Show that if $A \subset B$ then $\sigma(A) \subset \sigma$ (B)

Question

Hello I am trying to show that for subsets $A,B \in \Omega$ with $A \subset B$ then $\sigma(A) \subset \sigma(B).$ The textbook I am studying is Probability and Measure Theory Second Edition by Robert B. Ash and the definition given in the book for a $\sigma$ field of a collection of subsets $A \in \Omega$ is such that $\sigma(A)$ is closed under complementation and countable union i.e.:

$\sigma(A)$ satisfies these properties:

1. $\Omega \in \sigma (A).$

2. If any subset $X \in \sigma(A)$ then $X^c \in \sigma(A).$

3. If $X_1, X_2, X_3, \ldots, \in \sigma (A)$ then $\left( \bigcup \limits_{i=1}^\infty X_i \right) \in \sigma(A).$

Based on this definition, to me it would seem rather obvious that A $\subset$ B would imply $\sigma(A) \subset \sigma(B)$ since the $\sigma$ field of a collection of sets that belong in the domain $\Omega$ expands the original collection of sets to include all possible combinations of the complements and unions of the original elements in the collection of sets so the assumption of $A \subset B$ would imply all the elements of $A$ are in $B$ so taking the $\sigma$ field of $B$ is really taking the $\sigma$ field of $A$ and then adding to it the $\sigma$ field of $(A - B)$ or $A \cap B^c$ i.e. $\sigma(B) = \sigma(A) + \sigma(A - B) = \sigma(A) \cup \sigma(A - B).$ To me this proof seems reasonable enough to lead to the result of $\sigma(A) \subset \sigma(B)$ but I just wanted to make sure if my argument is reasonable enough to lead to this conclusion or if there is anything else that can be added to strengthen it.

Answer 1

You've got the right idea, but you could be a bit more detailed by noting that $\sigma(A)$ is the smallest $\sigma$-algebra containing $A$ (i.e., it's the intersection of all $\sigma$-algebras containing $A$).

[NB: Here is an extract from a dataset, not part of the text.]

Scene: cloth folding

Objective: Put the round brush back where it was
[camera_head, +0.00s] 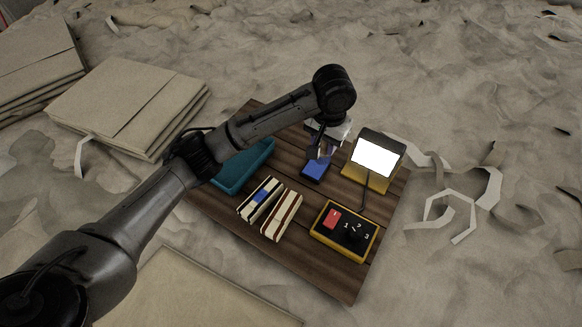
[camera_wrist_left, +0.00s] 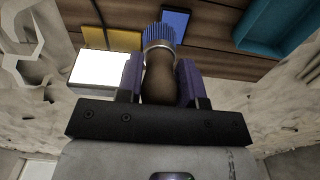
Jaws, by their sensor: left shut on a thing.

If $A \subseteq B$, then any $\sigma$-algebra ${\cal F}$ containing $B$ will also contain $A$. Thus, the intersection of all $\sigma$-algebras containing $A$ must be a subset of the intersection of all $\sigma$-algebras containing $B$. If $B$ is much larger than $A$, the reverse inclusion need not hold.

Answer 2

"...expands the original collection of sets to include all possible combinations of the complements and unions of the original elements in the collection of sets..."

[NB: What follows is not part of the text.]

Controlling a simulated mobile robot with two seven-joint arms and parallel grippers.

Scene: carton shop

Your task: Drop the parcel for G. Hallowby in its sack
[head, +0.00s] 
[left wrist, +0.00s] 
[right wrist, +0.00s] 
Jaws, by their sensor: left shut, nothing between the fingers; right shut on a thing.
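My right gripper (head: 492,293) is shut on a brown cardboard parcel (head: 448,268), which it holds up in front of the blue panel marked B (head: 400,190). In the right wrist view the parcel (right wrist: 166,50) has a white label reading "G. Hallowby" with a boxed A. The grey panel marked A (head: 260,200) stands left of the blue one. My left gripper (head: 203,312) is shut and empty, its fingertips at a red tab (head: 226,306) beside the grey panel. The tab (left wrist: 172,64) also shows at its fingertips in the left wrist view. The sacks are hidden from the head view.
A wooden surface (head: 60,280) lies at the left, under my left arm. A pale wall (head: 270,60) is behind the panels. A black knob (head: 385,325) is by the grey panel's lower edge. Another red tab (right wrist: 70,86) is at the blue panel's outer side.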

That is a weak point, since it will only be acceptable as mathematical proof if you define exactly what you mean with "all possible combinations of the complements and unions" and secondly prove that $\sigma(\mathcal A)$ falls together with it.

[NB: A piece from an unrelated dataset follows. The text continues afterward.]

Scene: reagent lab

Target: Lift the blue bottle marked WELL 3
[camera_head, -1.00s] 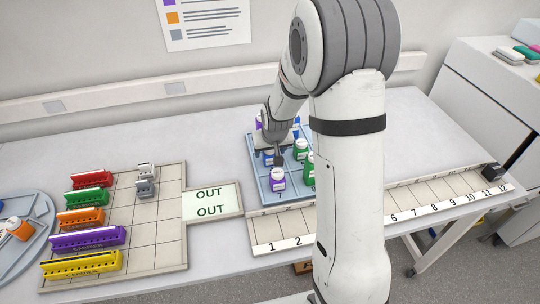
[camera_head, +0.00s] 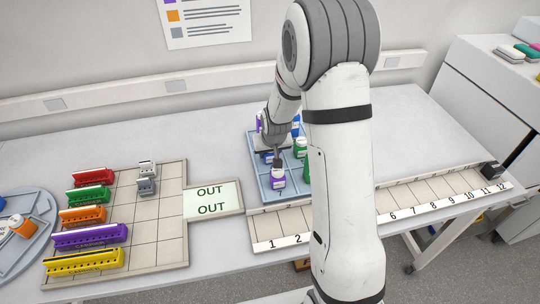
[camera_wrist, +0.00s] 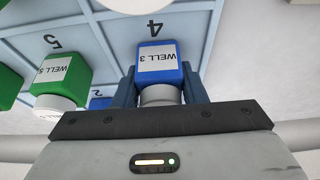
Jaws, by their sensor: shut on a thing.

To prove it correctly it must be shown that an intersection of $\sigma$-fields is again a $\sigma$-field. If that is done (and it is not really difficult) then it can be concluded that $\sigma(\mathcal A)$ is the intersection of all $\sigma$-fields on $\Omega$ that contain $\mathcal A$.

Then from $\mathcal A\subseteq\mathcal B\subseteq\sigma(\mathcal B)$ it follows that $\sigma(\mathcal B)$ is one of these $\sigma$-fields that contain $\mathcal A$ as subcollection, so that $\sigma(\mathcal B)$ is automatically a superset of that intersection of $\sigma$-fields.